-------- DATASET SECTION --------

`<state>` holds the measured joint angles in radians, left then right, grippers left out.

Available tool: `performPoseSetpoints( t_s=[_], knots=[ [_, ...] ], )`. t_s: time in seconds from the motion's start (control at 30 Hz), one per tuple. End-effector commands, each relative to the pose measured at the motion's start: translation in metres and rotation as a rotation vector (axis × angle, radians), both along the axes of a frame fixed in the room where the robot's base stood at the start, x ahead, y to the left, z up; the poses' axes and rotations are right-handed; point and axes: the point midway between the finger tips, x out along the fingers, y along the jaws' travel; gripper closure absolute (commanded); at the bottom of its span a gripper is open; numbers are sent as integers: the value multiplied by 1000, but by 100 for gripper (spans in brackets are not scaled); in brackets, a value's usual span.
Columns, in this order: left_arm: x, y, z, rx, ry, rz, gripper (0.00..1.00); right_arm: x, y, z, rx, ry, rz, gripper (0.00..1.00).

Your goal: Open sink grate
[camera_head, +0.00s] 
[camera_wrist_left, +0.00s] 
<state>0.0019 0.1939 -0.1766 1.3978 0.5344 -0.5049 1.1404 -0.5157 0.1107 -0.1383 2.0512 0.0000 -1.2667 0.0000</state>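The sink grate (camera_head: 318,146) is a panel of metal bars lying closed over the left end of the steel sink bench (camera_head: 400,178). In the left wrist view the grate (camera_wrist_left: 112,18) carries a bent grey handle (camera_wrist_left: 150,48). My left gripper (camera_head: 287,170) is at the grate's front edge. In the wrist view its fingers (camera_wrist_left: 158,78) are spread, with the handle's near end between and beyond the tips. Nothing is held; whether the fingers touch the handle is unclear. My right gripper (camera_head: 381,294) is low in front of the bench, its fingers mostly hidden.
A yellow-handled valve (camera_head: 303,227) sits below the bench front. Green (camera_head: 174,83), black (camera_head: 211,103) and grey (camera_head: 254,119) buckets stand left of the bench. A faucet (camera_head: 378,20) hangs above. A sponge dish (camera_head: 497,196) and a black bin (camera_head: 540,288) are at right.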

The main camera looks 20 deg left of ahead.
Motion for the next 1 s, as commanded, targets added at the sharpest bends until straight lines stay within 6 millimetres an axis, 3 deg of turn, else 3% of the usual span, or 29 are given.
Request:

--------

■ WHAT THE TASK REQUIRES
Produce the lines from the top of the listing through the "[camera_wrist_left, +0.00s]" line exactly as they appear, with no additional output.

■ RESULT FOR THIS EXERCISE
`<state>` holds the measured joint angles in radians, left then right, grippers left out.

Available tool: `performPoseSetpoints( t_s=[_], knots=[ [_, ...] ], )`. t_s: time in seconds from the motion's start (control at 30 Hz), one per tuple. End-effector commands, each relative to the pose measured at the motion's start: translation in metres and rotation as a rotation vector (axis × angle, radians), both along the axes of a frame fixed in the room where the robot's base stood at the start, x ahead, y to the left, z up; the poses' axes and rotations are right-handed; point and axes: the point midway between the finger tips, x out along the fingers, y along the jaws' travel; gripper closure absolute (commanded); at the bottom of its span a gripper is open; numbers are sent as integers: the value multiplied by 1000, but by 100 for gripper (spans in brackets are not scaled); in brackets, a value's usual span.
Columns, in this order: left_arm: x, y, z, rx, ry, rz, gripper (0.00..1.00); right_arm: x, y, z, rx, ry, rz, gripper (0.00..1.00).

Your goal: Open sink grate
[camera_head, +0.00s] 
[camera_wrist_left, +0.00s] 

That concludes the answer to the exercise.